College faces £10,000 replacement bus bill over train strikes

College faces £10,000 replacement bus bill over train strikes

A college in Sussex is bearing the full brunt of staff strikes at Southern Rail, having to shell out up to £10,000 on replacement buses while the dispute continues.

Train drivers from the ASLEF union began industrial action today and will continue the walkout tomorrow and Friday, over a row to do with driver-only trains.

Sussex Coast College in Hastings is having to fork out thousands of pounds to cover alternative travel costs for students to attend lessons because of this.

The college is using two buses to transport students 23 miles from Eastbourne to Rye, which costs £500 every strike day.

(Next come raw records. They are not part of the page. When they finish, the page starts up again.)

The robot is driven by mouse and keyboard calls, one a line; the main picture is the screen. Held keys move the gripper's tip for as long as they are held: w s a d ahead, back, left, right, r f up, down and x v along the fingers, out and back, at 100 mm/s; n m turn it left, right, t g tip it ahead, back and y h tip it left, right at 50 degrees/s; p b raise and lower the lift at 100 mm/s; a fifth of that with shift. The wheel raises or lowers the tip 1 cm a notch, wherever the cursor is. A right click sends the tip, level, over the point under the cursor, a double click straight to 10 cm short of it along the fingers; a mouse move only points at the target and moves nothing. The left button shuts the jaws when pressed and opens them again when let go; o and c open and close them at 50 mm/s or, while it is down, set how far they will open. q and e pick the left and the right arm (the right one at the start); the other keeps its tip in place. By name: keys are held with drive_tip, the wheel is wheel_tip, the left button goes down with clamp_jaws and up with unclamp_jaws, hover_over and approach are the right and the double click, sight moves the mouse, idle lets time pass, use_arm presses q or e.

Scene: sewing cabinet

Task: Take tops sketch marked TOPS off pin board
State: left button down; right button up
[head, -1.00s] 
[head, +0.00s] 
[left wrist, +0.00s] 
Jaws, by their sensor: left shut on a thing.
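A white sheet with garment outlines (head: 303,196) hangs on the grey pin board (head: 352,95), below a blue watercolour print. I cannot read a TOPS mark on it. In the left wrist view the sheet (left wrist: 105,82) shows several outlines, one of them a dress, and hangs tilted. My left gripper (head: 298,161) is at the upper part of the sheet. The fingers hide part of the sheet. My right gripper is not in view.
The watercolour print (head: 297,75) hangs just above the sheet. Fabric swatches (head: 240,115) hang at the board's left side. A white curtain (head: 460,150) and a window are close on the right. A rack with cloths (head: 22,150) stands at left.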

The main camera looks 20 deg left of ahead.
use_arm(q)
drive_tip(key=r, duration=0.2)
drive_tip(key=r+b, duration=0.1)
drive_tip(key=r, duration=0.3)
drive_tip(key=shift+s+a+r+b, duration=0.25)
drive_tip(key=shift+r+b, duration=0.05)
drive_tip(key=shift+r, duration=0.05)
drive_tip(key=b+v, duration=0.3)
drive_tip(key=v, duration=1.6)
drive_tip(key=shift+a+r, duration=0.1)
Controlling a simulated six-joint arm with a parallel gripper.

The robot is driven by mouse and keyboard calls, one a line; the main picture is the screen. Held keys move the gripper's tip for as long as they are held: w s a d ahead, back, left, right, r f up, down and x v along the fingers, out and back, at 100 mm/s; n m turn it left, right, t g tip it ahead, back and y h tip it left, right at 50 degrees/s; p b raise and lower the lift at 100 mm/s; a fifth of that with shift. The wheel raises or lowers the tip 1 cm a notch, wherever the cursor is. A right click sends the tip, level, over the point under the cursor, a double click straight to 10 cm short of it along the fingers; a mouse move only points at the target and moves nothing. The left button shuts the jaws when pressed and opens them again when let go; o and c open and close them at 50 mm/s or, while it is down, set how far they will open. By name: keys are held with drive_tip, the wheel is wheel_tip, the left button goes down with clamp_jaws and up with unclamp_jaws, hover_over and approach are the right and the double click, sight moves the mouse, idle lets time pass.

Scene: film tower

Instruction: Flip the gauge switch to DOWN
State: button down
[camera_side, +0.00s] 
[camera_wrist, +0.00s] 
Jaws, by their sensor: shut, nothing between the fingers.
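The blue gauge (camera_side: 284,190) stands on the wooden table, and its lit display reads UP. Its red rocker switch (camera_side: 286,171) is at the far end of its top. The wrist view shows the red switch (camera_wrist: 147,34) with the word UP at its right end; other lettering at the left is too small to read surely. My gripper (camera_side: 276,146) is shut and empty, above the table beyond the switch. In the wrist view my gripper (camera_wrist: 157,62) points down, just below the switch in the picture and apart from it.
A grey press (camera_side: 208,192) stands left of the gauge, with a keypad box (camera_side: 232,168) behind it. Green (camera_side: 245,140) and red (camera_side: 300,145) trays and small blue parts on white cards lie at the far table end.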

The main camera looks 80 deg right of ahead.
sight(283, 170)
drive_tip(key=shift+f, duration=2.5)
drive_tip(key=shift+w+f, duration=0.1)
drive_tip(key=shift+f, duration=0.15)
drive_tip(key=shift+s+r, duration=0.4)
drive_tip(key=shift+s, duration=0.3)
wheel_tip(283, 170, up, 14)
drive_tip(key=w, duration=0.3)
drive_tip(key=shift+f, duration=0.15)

A college spokesperson told FE Week that since October, the college had spent more than £8,500 to put on the service for 15 days of strike action, including this week.

He added that with more strike days expected for the week commencing January 23, the college could “well top £10,000 by the end of that week”.

The college now wants compensation from Southern Rail.

Justin Rollings, head of marketing and communications, said: “We have had to put in some emergency measures which requires additional buses to and from Eastbourne, Bexhill and Rye, to enable the students to get to college.

“Without these measure, these strikes would affect our students and their studies them quite dramatically.”

Southern Rail said services are expected to be “severely disrupted every day until further notice” due to the drivers refusal to work overtime, with more strikes expected for another three days later this month unless an agreement is reached by both sides.

A spokesperson said: “We are deeply sorry for the utterly unnecessary and unwarranted disruption this industrial action is causing.

“The unions’ response is utterly disproportionate to our reasonable proposals to modernise the way we operate our services to improve customer service and reduce delays and cancellations.

“We want nothing more than an end to this dispute as quickly as possible.”

ASLEF was unable to comment ahead of publication.